• WRITTEN REQUEST
Here are some records; quote them exactly, leaving out the pictures.

+ + +

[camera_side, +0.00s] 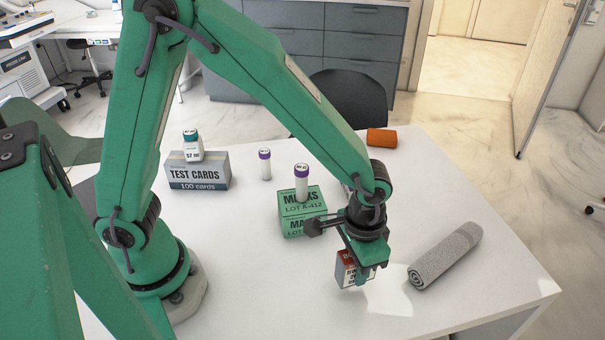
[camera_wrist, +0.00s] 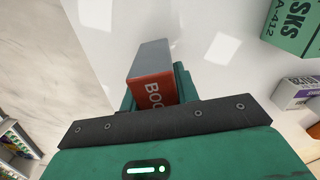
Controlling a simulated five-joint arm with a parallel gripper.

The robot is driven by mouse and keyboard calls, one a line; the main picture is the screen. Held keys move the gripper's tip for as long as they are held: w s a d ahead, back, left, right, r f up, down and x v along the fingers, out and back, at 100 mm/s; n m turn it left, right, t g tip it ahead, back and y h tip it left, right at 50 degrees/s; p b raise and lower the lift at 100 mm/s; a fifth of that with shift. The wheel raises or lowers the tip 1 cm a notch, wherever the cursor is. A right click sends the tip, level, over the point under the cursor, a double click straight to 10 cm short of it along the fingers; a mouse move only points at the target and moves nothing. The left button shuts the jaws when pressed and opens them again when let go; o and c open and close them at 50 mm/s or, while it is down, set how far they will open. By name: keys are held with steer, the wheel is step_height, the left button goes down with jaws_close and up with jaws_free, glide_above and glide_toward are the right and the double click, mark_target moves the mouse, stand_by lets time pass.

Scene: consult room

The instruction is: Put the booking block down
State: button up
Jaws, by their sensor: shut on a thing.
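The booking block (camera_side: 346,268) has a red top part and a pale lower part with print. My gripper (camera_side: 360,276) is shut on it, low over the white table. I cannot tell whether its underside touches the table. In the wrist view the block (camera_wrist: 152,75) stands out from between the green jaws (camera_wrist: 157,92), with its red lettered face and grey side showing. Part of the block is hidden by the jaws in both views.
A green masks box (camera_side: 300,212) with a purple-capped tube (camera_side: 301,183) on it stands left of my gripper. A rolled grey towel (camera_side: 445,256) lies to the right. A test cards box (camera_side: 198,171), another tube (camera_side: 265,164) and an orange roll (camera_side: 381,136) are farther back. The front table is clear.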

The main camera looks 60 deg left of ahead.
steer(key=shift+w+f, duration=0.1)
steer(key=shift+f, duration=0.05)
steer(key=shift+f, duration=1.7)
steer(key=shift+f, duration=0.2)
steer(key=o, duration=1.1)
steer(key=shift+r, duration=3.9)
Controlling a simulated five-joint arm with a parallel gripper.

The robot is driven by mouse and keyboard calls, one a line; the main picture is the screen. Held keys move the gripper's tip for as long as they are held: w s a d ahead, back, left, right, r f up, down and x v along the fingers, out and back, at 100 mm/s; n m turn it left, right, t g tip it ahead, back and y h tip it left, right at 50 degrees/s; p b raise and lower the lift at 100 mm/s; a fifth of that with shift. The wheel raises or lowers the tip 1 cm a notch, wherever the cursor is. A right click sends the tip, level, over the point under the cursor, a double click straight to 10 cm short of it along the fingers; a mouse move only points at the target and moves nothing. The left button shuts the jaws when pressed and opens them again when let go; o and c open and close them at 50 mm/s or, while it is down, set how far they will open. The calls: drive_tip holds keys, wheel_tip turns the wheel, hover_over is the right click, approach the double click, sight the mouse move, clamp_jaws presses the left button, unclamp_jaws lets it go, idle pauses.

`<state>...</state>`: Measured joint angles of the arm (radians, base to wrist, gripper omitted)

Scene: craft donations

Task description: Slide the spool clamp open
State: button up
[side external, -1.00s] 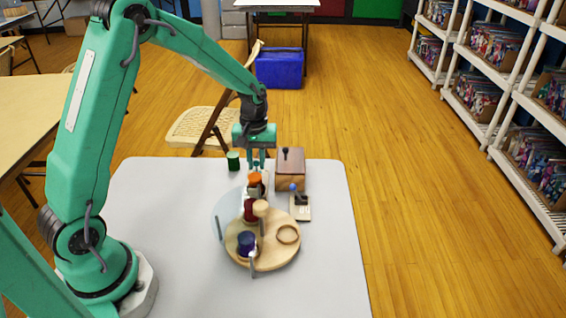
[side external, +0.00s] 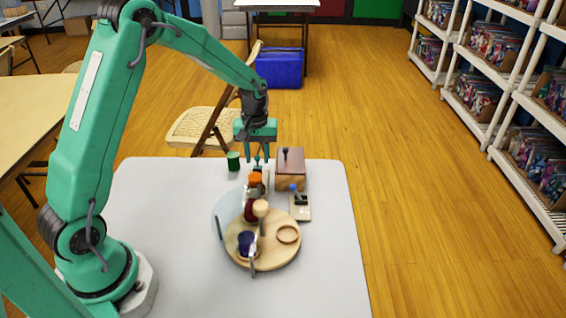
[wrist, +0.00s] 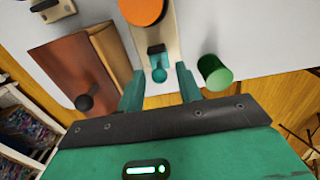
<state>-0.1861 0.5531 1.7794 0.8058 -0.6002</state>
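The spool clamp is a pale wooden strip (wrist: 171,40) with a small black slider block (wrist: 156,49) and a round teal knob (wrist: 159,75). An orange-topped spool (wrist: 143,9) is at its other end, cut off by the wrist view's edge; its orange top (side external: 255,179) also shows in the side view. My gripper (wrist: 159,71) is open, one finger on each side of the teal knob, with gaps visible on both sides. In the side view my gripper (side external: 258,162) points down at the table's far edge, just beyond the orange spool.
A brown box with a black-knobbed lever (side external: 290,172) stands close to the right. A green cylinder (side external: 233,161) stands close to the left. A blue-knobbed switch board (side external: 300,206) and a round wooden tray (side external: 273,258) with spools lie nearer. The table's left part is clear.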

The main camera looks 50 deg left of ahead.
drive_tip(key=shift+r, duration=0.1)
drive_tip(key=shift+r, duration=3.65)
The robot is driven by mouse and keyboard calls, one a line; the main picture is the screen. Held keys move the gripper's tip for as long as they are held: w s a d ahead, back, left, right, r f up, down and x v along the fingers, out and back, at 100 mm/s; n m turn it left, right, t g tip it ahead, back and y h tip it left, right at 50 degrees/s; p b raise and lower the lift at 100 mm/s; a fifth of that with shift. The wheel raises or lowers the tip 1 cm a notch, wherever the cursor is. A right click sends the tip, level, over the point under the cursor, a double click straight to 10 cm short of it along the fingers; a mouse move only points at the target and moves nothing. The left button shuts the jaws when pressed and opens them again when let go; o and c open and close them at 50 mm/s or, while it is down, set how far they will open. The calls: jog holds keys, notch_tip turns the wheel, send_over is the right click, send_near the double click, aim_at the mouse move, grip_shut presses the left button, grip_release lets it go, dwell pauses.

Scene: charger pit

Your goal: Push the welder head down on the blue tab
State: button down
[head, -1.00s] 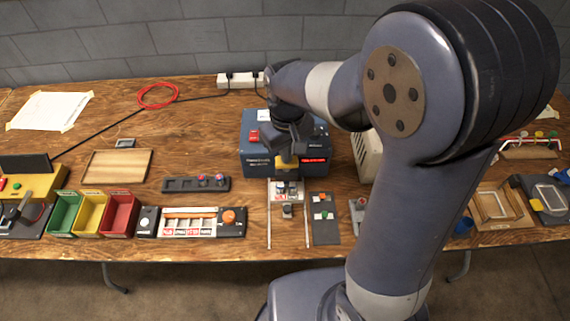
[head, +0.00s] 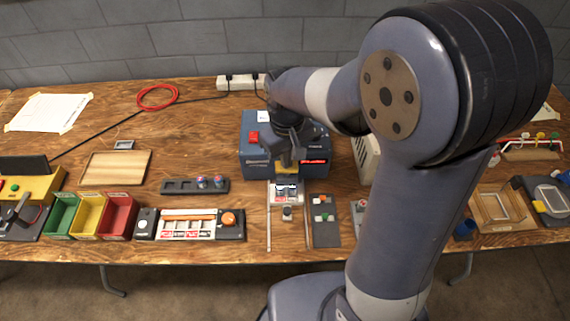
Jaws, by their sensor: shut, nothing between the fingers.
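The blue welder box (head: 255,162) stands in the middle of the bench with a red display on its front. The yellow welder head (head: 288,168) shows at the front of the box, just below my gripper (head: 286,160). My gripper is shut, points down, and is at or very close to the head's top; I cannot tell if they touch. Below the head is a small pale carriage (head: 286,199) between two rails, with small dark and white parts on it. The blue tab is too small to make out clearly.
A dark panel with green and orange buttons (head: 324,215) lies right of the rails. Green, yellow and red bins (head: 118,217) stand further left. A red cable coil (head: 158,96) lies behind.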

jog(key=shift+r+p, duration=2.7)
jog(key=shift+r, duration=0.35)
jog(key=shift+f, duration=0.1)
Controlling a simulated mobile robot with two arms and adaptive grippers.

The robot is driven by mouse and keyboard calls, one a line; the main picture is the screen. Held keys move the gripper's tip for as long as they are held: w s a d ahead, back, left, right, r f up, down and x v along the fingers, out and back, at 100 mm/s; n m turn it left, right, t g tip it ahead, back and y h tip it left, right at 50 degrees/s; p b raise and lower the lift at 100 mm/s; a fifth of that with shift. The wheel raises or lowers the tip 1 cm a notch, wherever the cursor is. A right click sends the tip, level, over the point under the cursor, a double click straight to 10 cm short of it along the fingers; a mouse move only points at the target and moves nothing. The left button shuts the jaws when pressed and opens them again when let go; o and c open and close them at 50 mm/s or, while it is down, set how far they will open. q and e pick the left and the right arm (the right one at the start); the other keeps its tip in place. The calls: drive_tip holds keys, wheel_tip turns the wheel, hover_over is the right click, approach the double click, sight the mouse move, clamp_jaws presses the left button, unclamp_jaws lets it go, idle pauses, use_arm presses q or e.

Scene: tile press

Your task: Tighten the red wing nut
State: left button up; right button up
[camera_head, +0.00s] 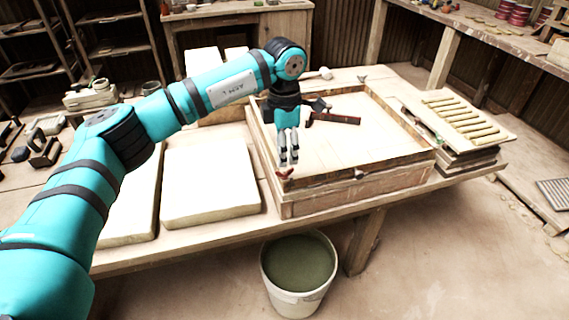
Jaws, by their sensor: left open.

+ + +

• THE RESULT
[camera_side, +0.00s] 
[camera_wrist, +0.00s] 
Controlling a simulated five-joint arm with a parallel gripper.

The robot is driven by mouse and keyboard calls, one a line; the main picture is the screen. Held keys move the gripper's tip for as long as they are held: w s a d ahead, back, left, right, r f up, down and x v along the fingers, out and back, at 100 mm/s; n m turn it left, right, t g tip it ahead, back and y h tip it left, right at 50 degrees/s; p b raise and lower the lift at 100 mm/s; a fifth of that with shift. The wheel raises or lowers the tip 1 cm a notch, wherever the cursor is. A right click sends the tip, level, over the point under the cursor, a double click straight to 10 cm short of it along the fingers; a mouse move only points at the target and moves nothing. The left button shuts the jaws when pressed and opens them again when let go; o and c open and close them at 50 mm/s or, while it is down, set how far they will open. By name: keys are held with steer, the wheel is step_height, the left button goes down with jaws_close and up with jaws_free, glide_above and glide_toward are the right and the double click, mark_target moves the mouse, stand_by lets time pass.

Scene: consult room

The instruction is: Put the booking block down
State: button up
Jaws, by their sensor: shut on a thing.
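The booking block (camera_side: 346,268) has a red top part and a pale lower part with print. My gripper (camera_side: 360,276) is shut on it, low over the white table. I cannot tell whether its underside touches the table. In the wrist view the block (camera_wrist: 152,75) stands out from between the green jaws (camera_wrist: 157,92), with its red lettered face and grey side showing. Part of the block is hidden by the jaws in both views.
A green masks box (camera_side: 300,212) with a purple-capped tube (camera_side: 301,183) on it stands left of my gripper. A rolled grey towel (camera_side: 445,256) lies to the right. A test cards box (camera_side: 198,171), another tube (camera_side: 265,164) and an orange roll (camera_side: 381,136) are farther back. The front table is clear.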

The main camera looks 60 deg left of ahead.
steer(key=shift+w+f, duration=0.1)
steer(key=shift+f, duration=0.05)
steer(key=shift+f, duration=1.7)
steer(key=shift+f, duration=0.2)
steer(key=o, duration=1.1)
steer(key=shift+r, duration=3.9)
Controlling a simulated five-joint arm with a parallel gripper.

The robot is driven by mouse and keyboard calls, one a line; the main picture is the screen. Held keys move the gripper's tip for as long as they are held: w s a d ahead, back, left, right, r f up, down and x v along the fingers, out and back, at 100 mm/s; n m turn it left, right, t g tip it ahead, back and y h tip it left, right at 50 degrees/s; p b raise and lower the lift at 100 mm/s; a fifth of that with shift. The wheel raises or lowers the tip 1 cm a notch, wherever the cursor is. A right click sends the tip, level, over the point under the cursor, a double click straight to 10 cm short of it along the fingers; a mouse move only points at the target and moves nothing. The left button shuts the jaws when pressed and opens them again when let go; o and c open and close them at 50 mm/s or, while it is down, set how far they will open. The calls: drive_tip holds keys, wheel_tip turns the wheel, hover_over is the right click, approach the double click, sight the mouse move, clamp_jaws presses the left button, unclamp_jaws lets it go, idle pauses.

`<state>...</state>`: Measured joint angles of the arm (radians, base to wrist, gripper omitted)

Scene: craft donations

Task description: Slide the spool clamp open
State: button up
[side external, -1.00s] 
[side external, +0.00s] 
[wrist, +0.00s] 
<state>-0.1861 0.5531 1.7794 0.8058 -0.6002</state>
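The spool clamp is a pale wooden strip (wrist: 171,40) with a small black slider block (wrist: 156,49) and a round teal knob (wrist: 159,75). An orange-topped spool (wrist: 143,9) is at its other end, cut off by the wrist view's edge; its orange top (side external: 255,179) also shows in the side view. My gripper (wrist: 159,71) is open, one finger on each side of the teal knob, with gaps visible on both sides. In the side view my gripper (side external: 258,162) points down at the table's far edge, just beyond the orange spool.
A brown box with a black-knobbed lever (side external: 290,172) stands close to the right. A green cylinder (side external: 233,161) stands close to the left. A blue-knobbed switch board (side external: 300,206) and a round wooden tray (side external: 273,258) with spools lie nearer. The table's left part is clear.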

The main camera looks 50 deg left of ahead.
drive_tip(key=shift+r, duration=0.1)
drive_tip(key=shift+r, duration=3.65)
The robot is driven by mouse and keyboard calls, one a line; the main picture is the screen. Held keys move the gripper's tip for as long as they are held: w s a d ahead, back, left, right, r f up, down and x v along the fingers, out and back, at 100 mm/s; n m turn it left, right, t g tip it ahead, back and y h tip it left, right at 50 degrees/s; p b raise and lower the lift at 100 mm/s; a fifth of that with shift. The wheel raises or lowers the tip 1 cm a notch, wherever the cursor is. A right click sends the tip, level, over the point under the cursor, a double click straight to 10 cm short of it along the fingers; a mouse move only points at the target and moves nothing. The left button shuts the jaws when pressed and opens them again when let go; o and c open and close them at 50 mm/s or, while it is down, set how far they will open. The calls: jog holds keys, notch_tip turns the wheel, send_over is the right click, send_near the double click, aim_at the mouse move, grip_shut presses the left button, grip_release lets it go, dwell pauses.

Scene: charger pit

Your goal: Push the welder head down on the blue tab
State: button down
[head, -1.00s] 
[head, +0.00s] 
Jaws, by their sensor: shut, nothing between the fingers.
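The blue welder box (head: 255,162) stands in the middle of the bench with a red display on its front. The yellow welder head (head: 288,168) shows at the front of the box, just below my gripper (head: 286,160). My gripper is shut, points down, and is at or very close to the head's top; I cannot tell if they touch. Below the head is a small pale carriage (head: 286,199) between two rails, with small dark and white parts on it. The blue tab is too small to make out clearly.
A dark panel with green and orange buttons (head: 324,215) lies right of the rails. Green, yellow and red bins (head: 118,217) stand further left. A red cable coil (head: 158,96) lies behind.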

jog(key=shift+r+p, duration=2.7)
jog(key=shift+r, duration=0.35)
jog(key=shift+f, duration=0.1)
Controlling a simulated mobile robot with two arms and adaptive grippers.

The robot is driven by mouse and keyboard calls, one a line; the main picture is the screen. Held keys move the gripper's tip for as long as they are held: w s a d ahead, back, left, right, r f up, down and x v along the fingers, out and back, at 100 mm/s; n m turn it left, right, t g tip it ahead, back and y h tip it left, right at 50 degrees/s; p b raise and lower the lift at 100 mm/s; a fifth of that with shift. The wheel raises or lowers the tip 1 cm a notch, wherever the cursor is. A right click sends the tip, level, over the point under the cursor, a double click straight to 10 cm short of it along the fingers; a mouse move only points at the target and moves nothing. The left button shuts the jaws when pressed and opens them again when let go; o and c open and close them at 50 mm/s or, while it is down, set how far they will open. q and e pick the left and the right arm (the right one at the start); the other keeps its tip in place. The calls: drive_tip holds keys, wheel_tip turns the wheel, hover_over is the right click, approach the double click, sight the mouse move, clamp_jaws presses the left button, unclamp_jaws lets it go, idle pauses, use_arm presses q or e.

Scene: tile press

Your task: Tighten the red wing nut
State: left button up; right button up
[camera_head, +0.00s] 
Jaws, by their sensor: left open.

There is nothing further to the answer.